セガサターンは、CD-ROMを採用していました。これは当時、ゲーム機のメディアとしてはまだ新しい選択肢であり、従来のカートリッジとは異なる多くの利点を持っていました。

当時のカートリッジメディアと比べて大幅に多い容量が確保でき、開発者はよりリッチなグラフィック、豊かな音楽、長時間の動画など、多くのデータをゲームに組み込むことが可能となりました。

また、CD-ROMは大量生産に向いていました。カートリッジと比較して製造コストが大幅に低く、大量に生産することが可能でした。これにより、多くのゲームが市場に流通し、セガサターンは多様なゲームラインナップを提供することができました。
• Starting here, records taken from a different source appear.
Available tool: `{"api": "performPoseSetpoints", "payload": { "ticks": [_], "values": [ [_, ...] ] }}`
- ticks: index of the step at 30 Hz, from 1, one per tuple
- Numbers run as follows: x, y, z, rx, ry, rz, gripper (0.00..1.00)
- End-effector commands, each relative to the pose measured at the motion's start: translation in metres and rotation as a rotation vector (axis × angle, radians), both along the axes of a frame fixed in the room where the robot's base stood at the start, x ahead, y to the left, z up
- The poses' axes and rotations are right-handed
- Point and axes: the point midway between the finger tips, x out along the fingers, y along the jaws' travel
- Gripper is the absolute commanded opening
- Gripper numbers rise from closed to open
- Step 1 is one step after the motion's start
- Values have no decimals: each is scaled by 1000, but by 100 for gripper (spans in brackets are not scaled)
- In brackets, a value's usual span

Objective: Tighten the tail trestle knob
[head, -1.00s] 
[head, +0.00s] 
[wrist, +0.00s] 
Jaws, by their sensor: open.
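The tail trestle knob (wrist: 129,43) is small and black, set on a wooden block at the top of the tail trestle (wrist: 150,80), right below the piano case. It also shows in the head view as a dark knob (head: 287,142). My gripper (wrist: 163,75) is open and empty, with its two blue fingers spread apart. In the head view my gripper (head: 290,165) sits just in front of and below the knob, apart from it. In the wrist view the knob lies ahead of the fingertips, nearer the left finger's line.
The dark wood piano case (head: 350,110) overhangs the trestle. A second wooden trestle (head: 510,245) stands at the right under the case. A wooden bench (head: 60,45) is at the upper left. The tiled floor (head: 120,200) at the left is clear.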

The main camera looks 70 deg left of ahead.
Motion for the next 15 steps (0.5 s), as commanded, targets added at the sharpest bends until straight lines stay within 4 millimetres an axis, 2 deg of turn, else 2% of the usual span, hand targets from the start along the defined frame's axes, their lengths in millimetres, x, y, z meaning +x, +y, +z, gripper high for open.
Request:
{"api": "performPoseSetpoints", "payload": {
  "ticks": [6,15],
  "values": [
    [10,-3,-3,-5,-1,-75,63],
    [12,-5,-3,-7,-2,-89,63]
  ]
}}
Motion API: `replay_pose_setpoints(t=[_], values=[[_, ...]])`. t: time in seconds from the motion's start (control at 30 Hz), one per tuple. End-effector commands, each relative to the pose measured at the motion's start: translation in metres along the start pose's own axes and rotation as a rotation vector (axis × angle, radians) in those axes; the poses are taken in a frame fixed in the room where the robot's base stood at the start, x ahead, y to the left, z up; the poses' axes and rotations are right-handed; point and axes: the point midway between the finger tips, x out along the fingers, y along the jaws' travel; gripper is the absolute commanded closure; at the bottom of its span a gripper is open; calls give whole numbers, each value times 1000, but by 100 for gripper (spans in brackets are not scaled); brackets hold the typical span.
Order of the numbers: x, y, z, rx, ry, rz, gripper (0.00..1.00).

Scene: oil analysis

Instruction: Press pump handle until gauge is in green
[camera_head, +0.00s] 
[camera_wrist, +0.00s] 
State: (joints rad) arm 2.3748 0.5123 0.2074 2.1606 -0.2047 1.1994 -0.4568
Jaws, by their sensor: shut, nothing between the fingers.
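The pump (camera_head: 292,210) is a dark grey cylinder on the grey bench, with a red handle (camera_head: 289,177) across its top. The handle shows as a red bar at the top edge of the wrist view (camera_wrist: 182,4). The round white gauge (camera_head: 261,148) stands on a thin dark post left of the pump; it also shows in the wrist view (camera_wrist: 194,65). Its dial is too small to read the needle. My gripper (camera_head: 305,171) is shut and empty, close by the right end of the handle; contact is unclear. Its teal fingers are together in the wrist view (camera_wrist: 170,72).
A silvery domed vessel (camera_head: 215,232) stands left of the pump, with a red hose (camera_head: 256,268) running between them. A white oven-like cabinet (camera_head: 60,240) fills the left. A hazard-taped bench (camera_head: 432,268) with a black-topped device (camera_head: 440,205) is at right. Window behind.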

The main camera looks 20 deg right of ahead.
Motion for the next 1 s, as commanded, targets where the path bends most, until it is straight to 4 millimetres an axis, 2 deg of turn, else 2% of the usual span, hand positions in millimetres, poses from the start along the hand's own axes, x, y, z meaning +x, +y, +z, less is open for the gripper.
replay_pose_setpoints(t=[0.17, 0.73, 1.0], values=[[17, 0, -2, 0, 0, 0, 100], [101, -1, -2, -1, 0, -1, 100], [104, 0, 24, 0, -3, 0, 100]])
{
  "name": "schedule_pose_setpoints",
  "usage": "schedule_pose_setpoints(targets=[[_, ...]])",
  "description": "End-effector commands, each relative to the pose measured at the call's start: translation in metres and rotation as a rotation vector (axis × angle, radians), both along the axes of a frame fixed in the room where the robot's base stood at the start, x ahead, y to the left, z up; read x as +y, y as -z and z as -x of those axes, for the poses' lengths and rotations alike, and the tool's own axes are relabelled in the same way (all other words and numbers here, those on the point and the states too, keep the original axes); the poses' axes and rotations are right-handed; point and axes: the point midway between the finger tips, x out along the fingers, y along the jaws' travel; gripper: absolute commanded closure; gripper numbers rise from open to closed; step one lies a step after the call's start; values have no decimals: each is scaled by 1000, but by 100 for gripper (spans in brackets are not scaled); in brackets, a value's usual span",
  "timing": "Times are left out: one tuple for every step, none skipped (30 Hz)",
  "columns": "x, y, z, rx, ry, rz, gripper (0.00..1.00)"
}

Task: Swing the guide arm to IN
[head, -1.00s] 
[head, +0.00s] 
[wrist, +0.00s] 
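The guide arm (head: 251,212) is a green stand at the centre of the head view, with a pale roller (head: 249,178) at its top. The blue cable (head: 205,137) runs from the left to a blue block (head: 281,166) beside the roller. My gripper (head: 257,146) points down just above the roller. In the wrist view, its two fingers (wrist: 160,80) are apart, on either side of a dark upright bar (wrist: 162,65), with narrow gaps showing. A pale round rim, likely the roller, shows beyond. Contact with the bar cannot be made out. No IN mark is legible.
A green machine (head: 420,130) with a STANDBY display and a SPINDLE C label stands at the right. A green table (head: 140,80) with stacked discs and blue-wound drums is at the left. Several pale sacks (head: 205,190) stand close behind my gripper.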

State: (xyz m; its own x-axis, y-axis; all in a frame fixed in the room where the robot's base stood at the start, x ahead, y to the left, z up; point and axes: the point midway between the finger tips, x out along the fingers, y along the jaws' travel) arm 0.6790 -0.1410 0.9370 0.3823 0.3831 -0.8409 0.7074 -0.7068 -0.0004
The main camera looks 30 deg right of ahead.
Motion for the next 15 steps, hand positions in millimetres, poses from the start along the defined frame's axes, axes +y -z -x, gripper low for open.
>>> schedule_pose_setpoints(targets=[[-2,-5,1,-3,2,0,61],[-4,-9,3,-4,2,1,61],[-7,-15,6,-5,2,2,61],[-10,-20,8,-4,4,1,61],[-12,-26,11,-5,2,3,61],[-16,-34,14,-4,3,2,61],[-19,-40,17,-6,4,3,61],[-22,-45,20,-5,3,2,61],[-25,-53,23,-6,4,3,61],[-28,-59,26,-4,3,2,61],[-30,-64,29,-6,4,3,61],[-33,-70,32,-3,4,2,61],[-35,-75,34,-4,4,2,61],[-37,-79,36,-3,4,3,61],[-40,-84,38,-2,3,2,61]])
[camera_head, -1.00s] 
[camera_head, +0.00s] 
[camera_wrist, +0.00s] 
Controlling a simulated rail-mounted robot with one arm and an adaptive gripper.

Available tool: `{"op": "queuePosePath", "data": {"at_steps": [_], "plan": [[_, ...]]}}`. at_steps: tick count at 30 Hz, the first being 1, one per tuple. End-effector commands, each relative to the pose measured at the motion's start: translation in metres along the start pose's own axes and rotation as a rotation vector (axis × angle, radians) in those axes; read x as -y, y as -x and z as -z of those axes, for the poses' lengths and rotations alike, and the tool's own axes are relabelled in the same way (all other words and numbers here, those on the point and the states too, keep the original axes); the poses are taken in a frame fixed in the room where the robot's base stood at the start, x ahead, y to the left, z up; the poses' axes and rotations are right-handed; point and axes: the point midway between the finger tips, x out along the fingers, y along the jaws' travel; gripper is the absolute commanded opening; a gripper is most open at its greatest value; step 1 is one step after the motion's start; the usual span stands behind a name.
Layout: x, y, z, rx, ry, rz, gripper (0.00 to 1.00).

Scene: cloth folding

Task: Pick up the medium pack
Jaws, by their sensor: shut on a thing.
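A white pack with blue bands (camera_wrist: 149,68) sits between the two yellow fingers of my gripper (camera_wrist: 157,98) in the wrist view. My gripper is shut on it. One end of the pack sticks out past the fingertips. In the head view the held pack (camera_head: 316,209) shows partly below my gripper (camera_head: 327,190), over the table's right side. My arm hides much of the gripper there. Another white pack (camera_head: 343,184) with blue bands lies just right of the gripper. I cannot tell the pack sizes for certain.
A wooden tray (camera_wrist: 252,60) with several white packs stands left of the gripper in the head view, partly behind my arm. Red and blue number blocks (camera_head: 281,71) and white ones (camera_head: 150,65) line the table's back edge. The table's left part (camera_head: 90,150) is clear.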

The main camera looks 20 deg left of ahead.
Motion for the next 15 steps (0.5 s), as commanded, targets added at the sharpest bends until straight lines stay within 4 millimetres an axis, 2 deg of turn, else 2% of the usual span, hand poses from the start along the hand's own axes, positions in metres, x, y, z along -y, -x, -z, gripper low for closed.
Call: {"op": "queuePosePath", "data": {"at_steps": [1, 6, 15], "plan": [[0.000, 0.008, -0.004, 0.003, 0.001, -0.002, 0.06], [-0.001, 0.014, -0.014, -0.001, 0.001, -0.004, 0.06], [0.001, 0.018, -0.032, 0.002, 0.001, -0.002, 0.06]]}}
実際の速度は、倍速読み取り性能のため、プレイステーションと同等の性能です。

またセガサターンでは海賊版対策のため、CD-ROMに「サターンリング」と呼ばれる特別領域が設けられていました。そのため、通常のCD-ROMの容量650MB〜700MBよりも若干少なく最大570MBの容量となっています。

 メディアのここが凄い!

CD-ROM採用で大容量を実現し、より大規模で高品質なゲームを提供することが可能になったところ!

CD-ROMは大容量のデータを格安で提供できるメディアであり、これにより高解像度のグラフィック、長時間のオーディオ、そして大量のゲームデータを提供することが可能となりました。サターンリングも搭載していたことで、海賊版対策も万全でした。

ストレージ

セガサターンは内部メモリとして32KBのバックアップRAMを搭載しており、追加でメモリーカード等を買わなくてもゲームのセーブデータを格納できました。

このバックアップRAMは電池でバックアップされており、ゲーム機の電源を切ってもデータが保持されていました。しかし、この電池が切れるとデータが失われるという問題がありました。これを解決するため、セガはオプションのメモリーカードを販売していました。このメモリーカードはバックアップRAMの容量を増やし、データの安全性を高めるものでもありました。

また、セガサターンはゲームのロード時間を短縮するためにキャッシュメモリを採用していました。CD-ROMからのデータ読み込みは比較的遅いため、キャッシュメモリは読み込んだデータを一時的に保存し、次回の読み込みを高速化する役割を果たしていました。

 ストレージのここが凄い!

本体内蔵メモリと外部メモリの二段構えなところ!

本体でゲームのセーブデータを保持管理し、オプションで外部のメモリーカードを使用することで容量拡張やバックアップとしてデータの安全性を高めることができました。

消費電力

セガサターンは、ゲーム機としては一般的な消費電力でした。サターンの電源供給はAC 100Vで、消費電力は約15Wとなっていました。これは、同じ時期に発売されたプレイステーションと比較してもほぼ同じです。

ゲーム機の消費電力は、その性能や機能によりますが、セガサターンの場合、複数のプロセッサや大量のRAM、そしてCD-ROMドライブなど、高性能なハードウェアを搭載していたにもかかわらず、その消費電力は制御されていました。これは、エンジニアリングの優れた設計と効率的な電力管理によるものでした。

また、セガサターンは低電力の待機モードも備えていました。これにより、ゲーム機がアクティブでないときにも電力を節約することが可能でした。

 ストレージのここが凄い!

高性能なハードウェアを搭載しながらも電力を効率的に制御し、待機モードでの電力節約も可能であったというところ!

シミュレーションゲームなどではつけっぱなしにすることもあったので、この頃から省電力の設計がされていたことが素晴らしく思います。